• **The task**
List all lines of the data that include the string "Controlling".

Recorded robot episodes
──────────

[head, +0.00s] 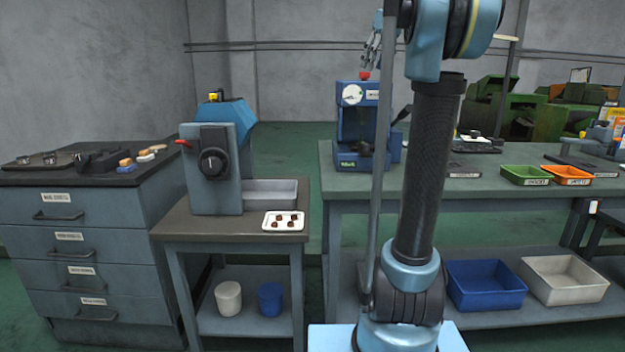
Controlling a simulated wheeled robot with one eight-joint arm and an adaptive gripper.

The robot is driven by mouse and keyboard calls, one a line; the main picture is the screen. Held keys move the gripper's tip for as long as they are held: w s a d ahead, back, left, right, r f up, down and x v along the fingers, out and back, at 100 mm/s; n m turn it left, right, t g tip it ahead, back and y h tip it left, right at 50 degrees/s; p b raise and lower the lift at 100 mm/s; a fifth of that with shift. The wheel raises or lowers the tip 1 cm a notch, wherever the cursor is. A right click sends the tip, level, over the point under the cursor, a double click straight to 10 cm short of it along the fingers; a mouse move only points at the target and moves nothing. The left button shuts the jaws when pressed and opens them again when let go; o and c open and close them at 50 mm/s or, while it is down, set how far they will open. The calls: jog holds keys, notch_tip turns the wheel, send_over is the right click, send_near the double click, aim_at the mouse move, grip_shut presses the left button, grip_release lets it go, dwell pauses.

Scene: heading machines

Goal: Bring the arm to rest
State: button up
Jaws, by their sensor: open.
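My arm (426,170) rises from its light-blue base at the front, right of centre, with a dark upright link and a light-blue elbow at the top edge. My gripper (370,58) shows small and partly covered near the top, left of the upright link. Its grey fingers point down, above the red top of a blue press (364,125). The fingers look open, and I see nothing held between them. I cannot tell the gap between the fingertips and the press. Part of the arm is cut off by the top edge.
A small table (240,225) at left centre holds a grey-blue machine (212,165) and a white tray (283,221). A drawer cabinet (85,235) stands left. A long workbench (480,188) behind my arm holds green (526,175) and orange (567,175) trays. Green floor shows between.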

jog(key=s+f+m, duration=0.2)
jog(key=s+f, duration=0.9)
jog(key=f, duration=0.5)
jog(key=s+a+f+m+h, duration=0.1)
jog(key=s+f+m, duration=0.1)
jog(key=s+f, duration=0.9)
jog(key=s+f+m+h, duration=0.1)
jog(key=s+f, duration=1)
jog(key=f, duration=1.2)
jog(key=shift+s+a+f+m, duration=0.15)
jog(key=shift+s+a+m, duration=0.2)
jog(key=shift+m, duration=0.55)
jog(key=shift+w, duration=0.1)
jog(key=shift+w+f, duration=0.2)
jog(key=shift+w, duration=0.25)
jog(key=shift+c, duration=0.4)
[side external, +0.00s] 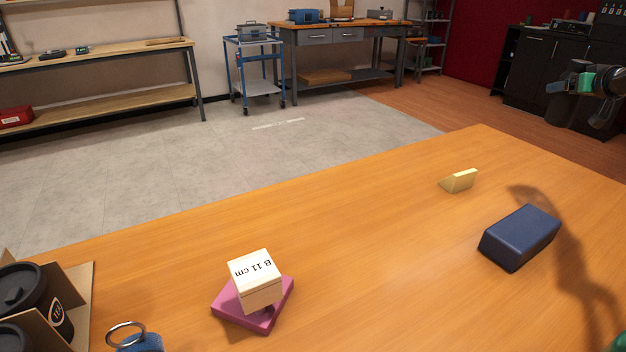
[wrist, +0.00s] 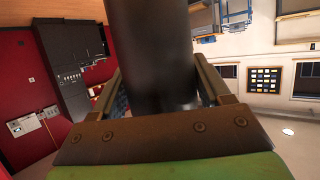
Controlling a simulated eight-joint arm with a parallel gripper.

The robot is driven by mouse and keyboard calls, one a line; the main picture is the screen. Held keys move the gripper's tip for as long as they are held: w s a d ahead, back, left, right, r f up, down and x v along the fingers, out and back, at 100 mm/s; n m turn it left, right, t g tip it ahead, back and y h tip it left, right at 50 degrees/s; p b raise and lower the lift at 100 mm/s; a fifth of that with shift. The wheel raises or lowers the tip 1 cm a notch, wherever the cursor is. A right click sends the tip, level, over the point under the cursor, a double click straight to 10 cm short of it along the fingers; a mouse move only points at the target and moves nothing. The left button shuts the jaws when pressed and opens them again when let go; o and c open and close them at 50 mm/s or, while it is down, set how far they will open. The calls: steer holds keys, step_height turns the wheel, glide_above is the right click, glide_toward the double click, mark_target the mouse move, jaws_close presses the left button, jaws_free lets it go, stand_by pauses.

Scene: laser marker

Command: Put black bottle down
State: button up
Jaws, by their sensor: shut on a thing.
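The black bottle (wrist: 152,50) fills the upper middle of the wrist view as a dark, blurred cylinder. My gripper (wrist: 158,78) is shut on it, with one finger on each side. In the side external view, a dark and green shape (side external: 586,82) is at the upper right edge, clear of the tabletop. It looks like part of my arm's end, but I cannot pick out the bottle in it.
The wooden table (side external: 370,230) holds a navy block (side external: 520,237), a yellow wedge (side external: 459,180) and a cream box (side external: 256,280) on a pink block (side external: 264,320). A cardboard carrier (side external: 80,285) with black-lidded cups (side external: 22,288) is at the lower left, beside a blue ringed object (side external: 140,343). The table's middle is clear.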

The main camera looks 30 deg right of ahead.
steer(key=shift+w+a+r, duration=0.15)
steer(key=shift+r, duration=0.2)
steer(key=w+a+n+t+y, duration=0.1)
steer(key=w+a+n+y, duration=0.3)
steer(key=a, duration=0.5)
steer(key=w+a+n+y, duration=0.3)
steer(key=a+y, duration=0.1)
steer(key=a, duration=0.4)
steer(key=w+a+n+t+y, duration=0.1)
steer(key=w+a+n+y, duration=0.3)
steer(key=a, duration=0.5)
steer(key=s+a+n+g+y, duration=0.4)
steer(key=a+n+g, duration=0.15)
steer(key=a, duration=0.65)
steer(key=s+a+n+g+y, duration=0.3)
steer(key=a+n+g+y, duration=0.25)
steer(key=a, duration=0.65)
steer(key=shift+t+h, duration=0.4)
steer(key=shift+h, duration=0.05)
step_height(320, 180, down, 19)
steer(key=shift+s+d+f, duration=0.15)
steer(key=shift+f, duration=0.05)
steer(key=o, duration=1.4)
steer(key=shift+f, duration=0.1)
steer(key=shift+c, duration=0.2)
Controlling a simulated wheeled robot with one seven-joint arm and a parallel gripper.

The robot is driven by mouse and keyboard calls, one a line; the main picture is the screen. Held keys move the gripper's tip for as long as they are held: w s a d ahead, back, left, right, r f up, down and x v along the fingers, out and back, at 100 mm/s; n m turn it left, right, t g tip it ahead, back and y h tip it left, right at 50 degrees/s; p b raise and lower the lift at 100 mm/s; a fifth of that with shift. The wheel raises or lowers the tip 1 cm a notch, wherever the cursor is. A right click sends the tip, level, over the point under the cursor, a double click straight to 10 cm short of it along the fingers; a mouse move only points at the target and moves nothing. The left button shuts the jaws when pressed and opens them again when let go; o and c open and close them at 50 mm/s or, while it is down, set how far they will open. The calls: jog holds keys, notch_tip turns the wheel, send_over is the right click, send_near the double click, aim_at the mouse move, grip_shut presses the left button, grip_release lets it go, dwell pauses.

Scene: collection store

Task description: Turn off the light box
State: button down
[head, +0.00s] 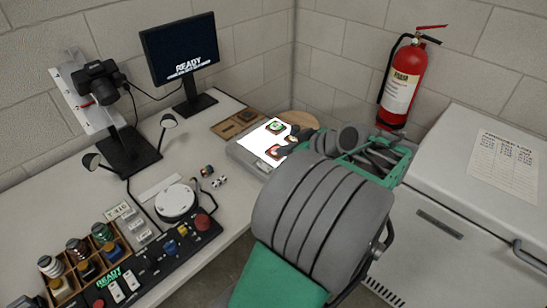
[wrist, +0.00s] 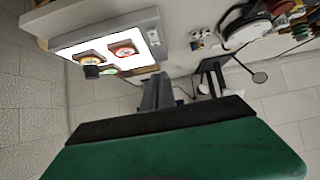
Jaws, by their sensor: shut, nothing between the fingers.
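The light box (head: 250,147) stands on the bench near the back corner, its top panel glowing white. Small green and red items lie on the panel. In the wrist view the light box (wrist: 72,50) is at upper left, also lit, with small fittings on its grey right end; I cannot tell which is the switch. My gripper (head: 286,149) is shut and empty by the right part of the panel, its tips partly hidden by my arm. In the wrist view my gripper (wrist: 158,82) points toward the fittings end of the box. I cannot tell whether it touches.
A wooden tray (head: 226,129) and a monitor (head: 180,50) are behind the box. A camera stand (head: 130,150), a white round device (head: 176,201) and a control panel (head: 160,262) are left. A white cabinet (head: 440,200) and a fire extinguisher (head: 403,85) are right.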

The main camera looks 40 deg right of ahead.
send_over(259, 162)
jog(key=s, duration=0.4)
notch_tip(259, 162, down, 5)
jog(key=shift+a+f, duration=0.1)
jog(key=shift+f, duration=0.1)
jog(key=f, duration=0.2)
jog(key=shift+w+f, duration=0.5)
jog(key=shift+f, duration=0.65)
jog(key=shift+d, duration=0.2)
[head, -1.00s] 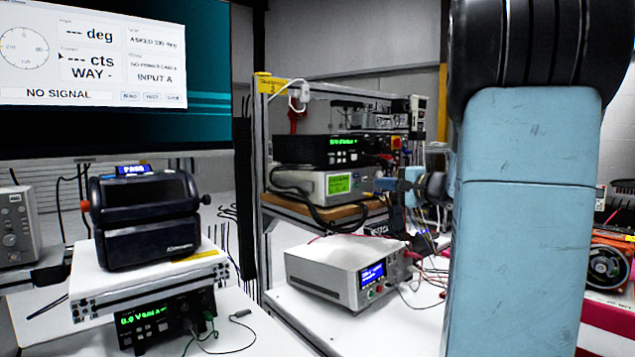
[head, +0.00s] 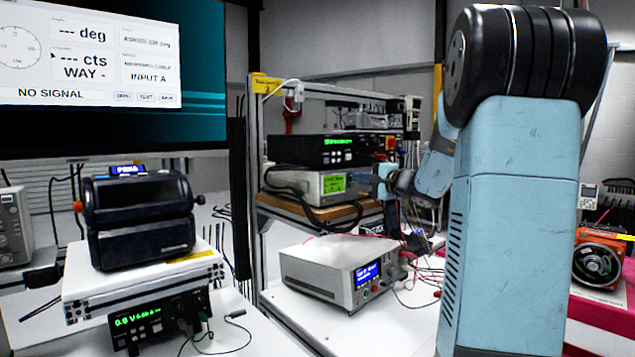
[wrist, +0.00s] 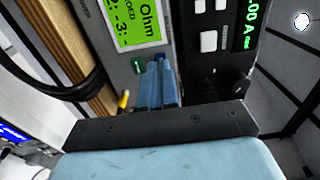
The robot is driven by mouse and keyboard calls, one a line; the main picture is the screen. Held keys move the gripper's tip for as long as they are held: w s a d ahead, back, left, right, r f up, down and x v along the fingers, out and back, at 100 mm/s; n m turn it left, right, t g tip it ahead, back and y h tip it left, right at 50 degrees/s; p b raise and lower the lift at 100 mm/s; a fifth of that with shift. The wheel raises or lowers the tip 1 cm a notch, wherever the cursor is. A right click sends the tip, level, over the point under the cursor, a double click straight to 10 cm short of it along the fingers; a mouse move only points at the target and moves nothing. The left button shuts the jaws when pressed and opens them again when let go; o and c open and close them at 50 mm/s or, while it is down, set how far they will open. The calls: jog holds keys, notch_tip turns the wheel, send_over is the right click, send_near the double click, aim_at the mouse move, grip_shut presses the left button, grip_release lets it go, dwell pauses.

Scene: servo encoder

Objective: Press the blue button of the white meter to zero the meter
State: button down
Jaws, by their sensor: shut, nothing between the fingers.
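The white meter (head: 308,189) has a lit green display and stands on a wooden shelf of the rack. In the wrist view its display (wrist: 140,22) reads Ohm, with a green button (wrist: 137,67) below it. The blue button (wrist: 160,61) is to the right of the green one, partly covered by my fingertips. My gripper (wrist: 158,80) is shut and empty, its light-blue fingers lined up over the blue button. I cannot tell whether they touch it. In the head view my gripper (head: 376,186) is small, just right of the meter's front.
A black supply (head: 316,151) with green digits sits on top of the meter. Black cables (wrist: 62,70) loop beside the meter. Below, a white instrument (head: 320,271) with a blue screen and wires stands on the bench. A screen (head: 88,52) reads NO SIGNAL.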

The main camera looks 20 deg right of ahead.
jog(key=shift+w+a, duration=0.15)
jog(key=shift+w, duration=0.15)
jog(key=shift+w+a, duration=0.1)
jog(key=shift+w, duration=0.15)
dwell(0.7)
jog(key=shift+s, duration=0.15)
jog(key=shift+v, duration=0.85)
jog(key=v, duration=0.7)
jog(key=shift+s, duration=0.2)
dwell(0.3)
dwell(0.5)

──────────

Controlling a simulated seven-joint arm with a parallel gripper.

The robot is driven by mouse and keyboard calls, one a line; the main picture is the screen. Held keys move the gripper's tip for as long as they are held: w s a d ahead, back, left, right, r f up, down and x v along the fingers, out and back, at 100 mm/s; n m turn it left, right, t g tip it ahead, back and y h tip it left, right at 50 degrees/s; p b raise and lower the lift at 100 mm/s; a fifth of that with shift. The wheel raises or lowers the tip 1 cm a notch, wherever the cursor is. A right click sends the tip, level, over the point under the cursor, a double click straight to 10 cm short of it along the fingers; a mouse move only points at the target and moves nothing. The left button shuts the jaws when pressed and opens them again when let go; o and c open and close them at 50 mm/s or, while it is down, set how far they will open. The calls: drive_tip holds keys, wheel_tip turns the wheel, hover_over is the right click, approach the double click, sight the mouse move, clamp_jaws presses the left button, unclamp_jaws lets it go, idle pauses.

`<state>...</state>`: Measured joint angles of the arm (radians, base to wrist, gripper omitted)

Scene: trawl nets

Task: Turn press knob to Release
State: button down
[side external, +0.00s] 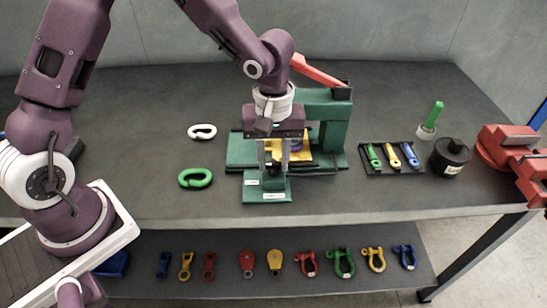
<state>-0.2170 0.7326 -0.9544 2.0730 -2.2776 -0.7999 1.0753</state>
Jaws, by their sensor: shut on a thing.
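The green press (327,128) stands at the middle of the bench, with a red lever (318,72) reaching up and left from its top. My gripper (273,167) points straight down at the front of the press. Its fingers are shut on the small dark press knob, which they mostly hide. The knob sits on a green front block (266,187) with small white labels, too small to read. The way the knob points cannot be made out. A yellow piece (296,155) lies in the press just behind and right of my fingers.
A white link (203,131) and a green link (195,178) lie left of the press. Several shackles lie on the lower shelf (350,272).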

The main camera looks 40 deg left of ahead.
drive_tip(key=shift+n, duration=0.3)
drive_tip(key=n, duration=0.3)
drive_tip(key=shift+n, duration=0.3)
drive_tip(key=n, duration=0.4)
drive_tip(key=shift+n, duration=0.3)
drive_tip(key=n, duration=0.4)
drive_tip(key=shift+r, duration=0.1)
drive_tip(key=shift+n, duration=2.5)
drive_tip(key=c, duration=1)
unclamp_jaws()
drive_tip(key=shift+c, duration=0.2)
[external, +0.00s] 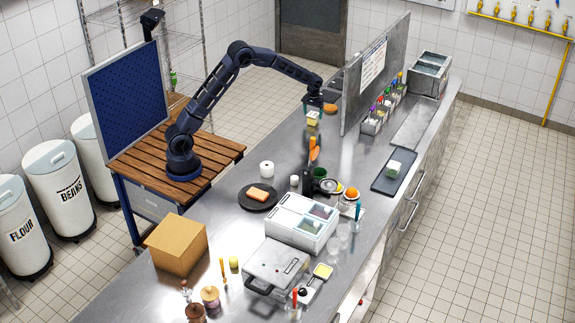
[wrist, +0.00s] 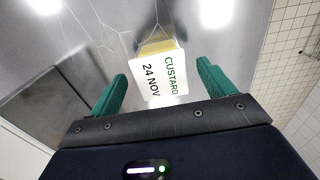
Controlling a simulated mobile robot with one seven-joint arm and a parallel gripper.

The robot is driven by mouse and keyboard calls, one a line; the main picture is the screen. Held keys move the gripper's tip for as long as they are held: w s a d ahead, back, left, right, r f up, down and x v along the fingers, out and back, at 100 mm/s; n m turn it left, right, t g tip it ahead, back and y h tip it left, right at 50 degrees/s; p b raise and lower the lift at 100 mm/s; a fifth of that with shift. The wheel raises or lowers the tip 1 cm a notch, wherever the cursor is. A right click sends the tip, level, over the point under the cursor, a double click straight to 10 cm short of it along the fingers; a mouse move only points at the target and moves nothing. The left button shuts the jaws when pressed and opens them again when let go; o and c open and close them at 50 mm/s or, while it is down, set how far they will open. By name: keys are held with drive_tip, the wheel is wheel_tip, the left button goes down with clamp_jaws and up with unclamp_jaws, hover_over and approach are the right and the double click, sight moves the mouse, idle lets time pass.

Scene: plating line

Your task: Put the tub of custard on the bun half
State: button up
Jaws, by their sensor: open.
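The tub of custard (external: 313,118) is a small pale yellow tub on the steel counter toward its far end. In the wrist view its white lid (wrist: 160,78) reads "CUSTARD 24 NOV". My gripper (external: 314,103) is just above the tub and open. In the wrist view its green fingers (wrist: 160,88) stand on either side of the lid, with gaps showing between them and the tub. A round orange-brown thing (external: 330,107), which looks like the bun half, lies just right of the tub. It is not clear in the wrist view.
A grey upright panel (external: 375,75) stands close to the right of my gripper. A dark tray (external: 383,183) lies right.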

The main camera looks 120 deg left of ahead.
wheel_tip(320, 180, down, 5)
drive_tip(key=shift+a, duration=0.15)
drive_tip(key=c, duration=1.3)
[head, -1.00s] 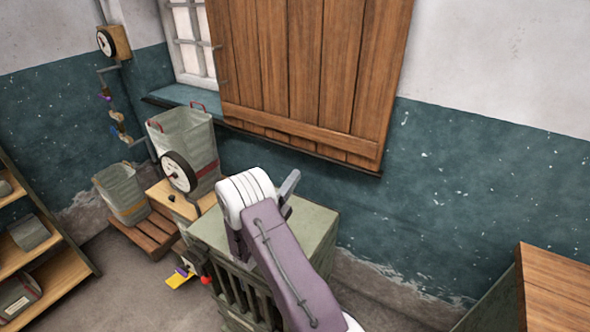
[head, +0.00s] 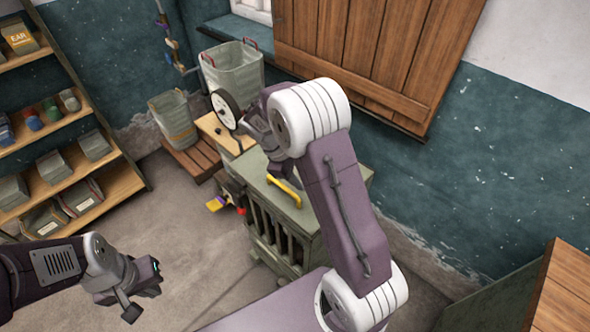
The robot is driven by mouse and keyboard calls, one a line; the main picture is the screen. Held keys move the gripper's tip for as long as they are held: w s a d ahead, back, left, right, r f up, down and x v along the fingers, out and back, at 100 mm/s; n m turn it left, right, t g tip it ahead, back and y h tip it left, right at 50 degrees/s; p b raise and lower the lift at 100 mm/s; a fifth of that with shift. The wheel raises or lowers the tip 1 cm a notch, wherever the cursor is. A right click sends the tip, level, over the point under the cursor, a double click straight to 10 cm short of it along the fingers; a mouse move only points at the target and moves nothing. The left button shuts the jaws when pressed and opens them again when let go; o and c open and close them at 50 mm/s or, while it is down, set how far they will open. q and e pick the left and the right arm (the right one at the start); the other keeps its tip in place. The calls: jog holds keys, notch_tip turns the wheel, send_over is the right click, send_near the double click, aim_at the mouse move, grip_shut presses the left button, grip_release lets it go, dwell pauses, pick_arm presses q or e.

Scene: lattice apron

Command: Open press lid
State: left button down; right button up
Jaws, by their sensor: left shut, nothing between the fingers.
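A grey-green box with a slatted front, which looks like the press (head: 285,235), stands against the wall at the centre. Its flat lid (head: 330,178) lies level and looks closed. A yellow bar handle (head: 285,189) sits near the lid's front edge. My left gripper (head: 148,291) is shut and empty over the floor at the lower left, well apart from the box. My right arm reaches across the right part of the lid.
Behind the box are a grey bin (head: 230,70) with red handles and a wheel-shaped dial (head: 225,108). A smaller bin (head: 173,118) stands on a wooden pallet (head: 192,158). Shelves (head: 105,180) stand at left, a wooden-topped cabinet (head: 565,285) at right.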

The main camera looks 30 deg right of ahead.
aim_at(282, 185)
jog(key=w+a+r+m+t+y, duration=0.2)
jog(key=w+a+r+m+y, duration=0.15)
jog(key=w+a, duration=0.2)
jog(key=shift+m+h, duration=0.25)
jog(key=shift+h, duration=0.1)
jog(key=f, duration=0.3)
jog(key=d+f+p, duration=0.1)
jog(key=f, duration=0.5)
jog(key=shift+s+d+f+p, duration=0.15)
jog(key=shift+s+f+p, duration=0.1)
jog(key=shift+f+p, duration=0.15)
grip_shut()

──────────

• **Finished task**
Controlling a simulated wheeled robot with one eight-joint arm and an adaptive gripper.
Controlling a simulated eight-joint arm with a parallel gripper.
Controlling a simulated wheeled robot with one seven-joint arm and a parallel gripper.
Controlling a simulated seven-joint arm with a parallel gripper.
Controlling a simulated mobile robot with one seven-joint arm and a parallel gripper.

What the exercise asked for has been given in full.